WORK TO COMPLETE – Sift the listing for lines that hold the string "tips" and pull them out.
─── DATA ───
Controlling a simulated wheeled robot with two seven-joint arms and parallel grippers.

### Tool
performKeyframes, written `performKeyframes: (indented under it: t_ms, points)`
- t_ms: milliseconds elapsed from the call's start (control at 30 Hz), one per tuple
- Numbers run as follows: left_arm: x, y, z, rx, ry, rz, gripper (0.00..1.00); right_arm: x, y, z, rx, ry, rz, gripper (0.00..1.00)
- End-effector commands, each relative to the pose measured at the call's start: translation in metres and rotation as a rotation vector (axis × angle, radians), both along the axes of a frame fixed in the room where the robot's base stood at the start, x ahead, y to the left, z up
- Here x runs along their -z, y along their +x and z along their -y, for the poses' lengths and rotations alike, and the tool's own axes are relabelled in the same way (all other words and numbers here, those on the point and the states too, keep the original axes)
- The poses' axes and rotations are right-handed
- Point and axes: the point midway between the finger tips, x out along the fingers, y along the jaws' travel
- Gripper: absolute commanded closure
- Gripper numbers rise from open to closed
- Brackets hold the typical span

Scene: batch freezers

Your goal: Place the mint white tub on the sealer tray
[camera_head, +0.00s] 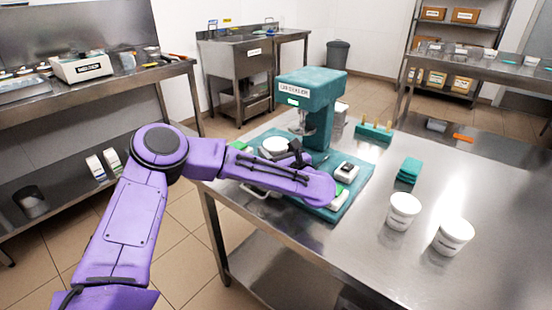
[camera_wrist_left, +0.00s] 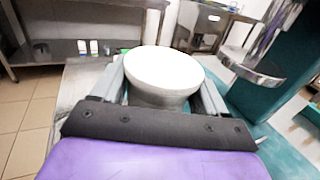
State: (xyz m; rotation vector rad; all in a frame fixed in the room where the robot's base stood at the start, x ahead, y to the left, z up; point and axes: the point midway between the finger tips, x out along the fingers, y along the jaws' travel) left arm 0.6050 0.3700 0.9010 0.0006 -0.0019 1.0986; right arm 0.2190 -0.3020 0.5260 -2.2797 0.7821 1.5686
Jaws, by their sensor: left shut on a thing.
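A white lidded tub (camera_wrist_left: 165,72) sits between the two grey fingers of my left gripper (camera_wrist_left: 162,88) in the left wrist view, and the gripper is shut on it. In the head view the tub (camera_head: 275,145) shows just left of the teal lid sealer (camera_head: 312,96), partly hidden by my purple wrist and the dark gripper (camera_head: 288,156). The sealer stands on a teal base (camera_head: 362,172); I cannot tell whether the tub touches it. The tub's label is not readable, so I cannot confirm mint. My right gripper is not in view.
Two more white tubs (camera_head: 403,211) (camera_head: 453,236) stand on the steel table (camera_head: 490,185) at right. A teal stack (camera_head: 409,170) and a teal rack with pegs (camera_head: 374,130) are behind them. A small white-and-black device (camera_head: 346,172) sits on the base. The table's right side is mostly clear.

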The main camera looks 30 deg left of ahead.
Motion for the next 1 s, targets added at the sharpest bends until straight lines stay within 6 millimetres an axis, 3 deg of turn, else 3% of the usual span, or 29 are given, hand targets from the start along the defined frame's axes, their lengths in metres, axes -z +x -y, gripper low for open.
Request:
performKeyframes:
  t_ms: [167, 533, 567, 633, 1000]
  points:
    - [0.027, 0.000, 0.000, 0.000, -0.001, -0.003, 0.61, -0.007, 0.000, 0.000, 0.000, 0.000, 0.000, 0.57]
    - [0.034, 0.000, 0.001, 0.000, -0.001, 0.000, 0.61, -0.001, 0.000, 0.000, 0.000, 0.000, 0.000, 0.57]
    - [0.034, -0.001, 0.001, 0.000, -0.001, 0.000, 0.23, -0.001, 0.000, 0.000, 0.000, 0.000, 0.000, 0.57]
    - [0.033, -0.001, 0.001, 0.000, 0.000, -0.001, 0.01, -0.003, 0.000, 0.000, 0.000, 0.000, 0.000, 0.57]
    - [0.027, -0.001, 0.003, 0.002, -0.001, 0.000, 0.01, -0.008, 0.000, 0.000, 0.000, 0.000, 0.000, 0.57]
───
WRITTEN SOLUTION –
- Point and axes: the point midway between the finger tips, x out along the fingers, y along the jaws' travel
State: (xyz m; rotation vector rad; all in a frame fixed in the room where the robot's base stood at the start, x ahead, y to the left, z up; point and axes: the point midway between the finger tips, x out along the fingers, y along the jaws' travel) left arm 0.6050 0.3700 0.9010 0.0006 -0.0019 1.0986; right arm 0.2190 -0.3020 0.5260 -2.2797 0.7821 1.5686

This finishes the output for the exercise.